Trump ordered reviews of major banking rules put in place after the 2008 financial crisis, a move that drew fire from Democrats who said his order lacked details but squarely aligned him with Wall Street bankers.

Though the order lacked specifics, financial markets embraced Trump’s signal that looser banking regulation is coming and pushed bank stocks higher.

At a White House forum on Friday with U.S. business leaders, Trump said his administration expects “to be cutting a lot out of Dodd-Frank.”

That will involve a lot more than issuing an order, said former Democratic congressman Barney Frank, co-author of the 2010 Dodd-Frank Wall Street reform law that raised capital requirements for banks, restricted their trading by means of the “Volcker Rule,” and created the Consumer Financial Protection Bureau to guard against predatory lending.

Sen. Jeff Merkley, D-Ore., attacked the president’s plan to “gut Wall Street oversight by rolling back key pieces of the reforms that were put in place following the 2008 financial crisis:”

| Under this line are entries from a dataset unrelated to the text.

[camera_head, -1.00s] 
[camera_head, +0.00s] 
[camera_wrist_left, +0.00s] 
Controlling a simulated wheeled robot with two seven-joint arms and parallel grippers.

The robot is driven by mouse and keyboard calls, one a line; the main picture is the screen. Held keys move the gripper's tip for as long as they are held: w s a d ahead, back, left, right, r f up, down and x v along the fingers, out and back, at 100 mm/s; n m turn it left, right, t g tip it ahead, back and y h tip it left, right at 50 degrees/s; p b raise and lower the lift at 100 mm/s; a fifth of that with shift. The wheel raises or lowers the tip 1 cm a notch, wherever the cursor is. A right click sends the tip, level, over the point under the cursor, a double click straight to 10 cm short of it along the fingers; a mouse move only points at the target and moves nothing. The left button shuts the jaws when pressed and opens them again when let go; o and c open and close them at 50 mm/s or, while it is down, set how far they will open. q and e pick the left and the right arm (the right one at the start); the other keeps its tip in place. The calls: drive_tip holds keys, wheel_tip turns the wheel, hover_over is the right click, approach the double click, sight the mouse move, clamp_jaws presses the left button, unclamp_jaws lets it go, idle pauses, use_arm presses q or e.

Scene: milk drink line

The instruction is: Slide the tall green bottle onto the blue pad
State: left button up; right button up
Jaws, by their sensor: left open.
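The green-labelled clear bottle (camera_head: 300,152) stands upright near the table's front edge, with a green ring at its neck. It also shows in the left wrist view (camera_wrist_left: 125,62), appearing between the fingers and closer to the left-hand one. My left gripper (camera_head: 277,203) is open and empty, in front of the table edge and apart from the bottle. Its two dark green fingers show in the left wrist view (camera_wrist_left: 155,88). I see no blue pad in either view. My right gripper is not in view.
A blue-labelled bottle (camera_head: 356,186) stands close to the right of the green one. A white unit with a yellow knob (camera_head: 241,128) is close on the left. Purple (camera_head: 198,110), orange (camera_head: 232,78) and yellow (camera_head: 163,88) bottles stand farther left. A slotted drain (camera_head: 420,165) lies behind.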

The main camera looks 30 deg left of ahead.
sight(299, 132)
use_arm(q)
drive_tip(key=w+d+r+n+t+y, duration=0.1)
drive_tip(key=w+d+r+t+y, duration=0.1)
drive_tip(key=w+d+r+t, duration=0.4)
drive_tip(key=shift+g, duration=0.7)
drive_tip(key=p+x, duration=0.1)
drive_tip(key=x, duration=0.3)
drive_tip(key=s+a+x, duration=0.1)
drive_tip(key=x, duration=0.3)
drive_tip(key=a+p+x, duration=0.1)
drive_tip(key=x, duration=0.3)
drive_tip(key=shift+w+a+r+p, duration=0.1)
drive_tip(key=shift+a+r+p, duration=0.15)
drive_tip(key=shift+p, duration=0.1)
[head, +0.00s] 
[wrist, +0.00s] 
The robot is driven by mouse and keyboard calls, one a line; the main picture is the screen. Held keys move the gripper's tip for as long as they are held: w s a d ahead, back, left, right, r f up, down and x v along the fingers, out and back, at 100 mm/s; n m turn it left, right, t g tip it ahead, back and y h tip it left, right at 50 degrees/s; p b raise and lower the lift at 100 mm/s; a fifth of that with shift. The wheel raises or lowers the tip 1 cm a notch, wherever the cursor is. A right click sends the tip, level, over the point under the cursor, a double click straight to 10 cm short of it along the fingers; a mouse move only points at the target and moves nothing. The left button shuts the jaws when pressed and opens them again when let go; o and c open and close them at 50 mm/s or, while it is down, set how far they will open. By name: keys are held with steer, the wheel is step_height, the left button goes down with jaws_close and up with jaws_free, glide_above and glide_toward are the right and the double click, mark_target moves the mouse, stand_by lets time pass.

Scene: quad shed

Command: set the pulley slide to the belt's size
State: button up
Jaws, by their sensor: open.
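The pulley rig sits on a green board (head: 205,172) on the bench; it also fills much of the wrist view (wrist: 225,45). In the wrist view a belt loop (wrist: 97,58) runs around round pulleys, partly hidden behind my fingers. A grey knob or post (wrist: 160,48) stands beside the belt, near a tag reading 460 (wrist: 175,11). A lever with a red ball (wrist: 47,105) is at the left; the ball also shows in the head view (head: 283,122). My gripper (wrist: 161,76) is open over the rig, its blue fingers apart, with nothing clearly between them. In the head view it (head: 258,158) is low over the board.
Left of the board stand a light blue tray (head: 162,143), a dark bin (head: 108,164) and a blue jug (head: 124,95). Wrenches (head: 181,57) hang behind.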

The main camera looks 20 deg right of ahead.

“Eight years ago, following a decade of predatory home-lending and risky derivative-trading practices by big banks, we witnessed the greatest financial crisis since the Great Depression. We experienced firsthand the negative consequences of the Wall Street Casino: our economy plummeted and too many middle-class families suffered.

“We have spent the last eight years digging out of that hole, and now is not the time to be relaxing the rules for Wall Street. Unfortunately, the Trump plan ignores this reality. It is an industry wish list that will help Wall Street at the expense of working families.

“Gutting Wall Street reform would make it easier for banks to once again make predatory home loans. And by attacking the Volcker Rule, it would undoubtedly bring us back to the days of taxpayer-insured hedge funds.

“We must not allow Wall Street banks to once again strip wealth from middle-class families. Trump’s supporters did not vote to hand the keys of the economy back to Wall Street. If the Trump administration tries to proceed with any plan that does Wall Street’s bidding at the expense of working families, I will fight it tooth and nail,” Merkley concluded.